Too early? It was discovered 16 years ago.
More like 25, actually; the first paper on these numbers was published in 1990, long before Colton's program. So far as I can tell, in those 25 years no one has found anything else (in pure mathematics or elsewhere) that is made easier, or understood better, as a result of having the notion of "refactorable numbers" available. So perhaps rather than "too early to say", I should say that they've been discovered and found to be nothing more than a curiosity.
But I don't think I should. In mathematics, sometimes quite a long time passes between when a thing is first thought of and when it's first found to be useful. Maybe refactorable numbers will turn out to be a key concept in the proof of the Riemann Hypothesis in 2137. I wouldn't bet on it, though.
Lest I be misunderstood, that doesn't mean I think there's anything wrong with being interested in refactorable numbers or studying their properties for their own sake. But if they're just a curiosity, as seems to be the case, then I'm not so impressed by HR's achievement in finding them.
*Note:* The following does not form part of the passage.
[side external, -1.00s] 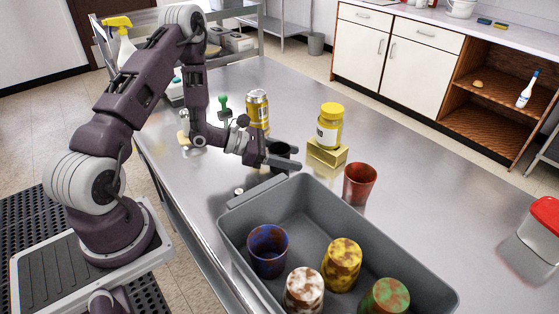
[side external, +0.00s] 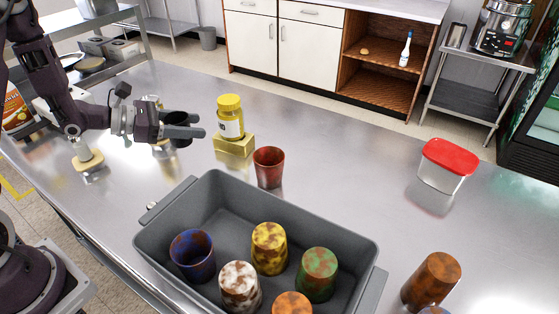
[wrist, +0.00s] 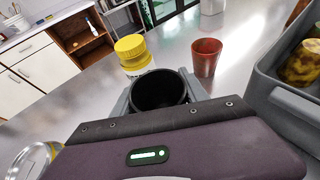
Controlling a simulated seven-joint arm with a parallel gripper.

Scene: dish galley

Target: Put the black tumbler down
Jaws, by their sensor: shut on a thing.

It seems like one could do about equally well by picking (say) ten simply-defined properties of a positive integer (say: number of divisors, sum of divisors, sum of squares of divisors, number of prime factors, sum of prime factors, Euler totient function, number of 1s in binary expansion, Ramanujan tau function, floor of square root, floor of base-2 logarithm), considering all pairs of them and putting a few things like "equals", "divides", "equals square of" in between. I bet that at least 10% of the results will define sets of positive integers that are neither much less new, nor much less interesting, than the refactorable numbers were when HR found them.
Can you give an example of something in mathematics that was invented, condemned as boring, and a decade or more later found to be useful?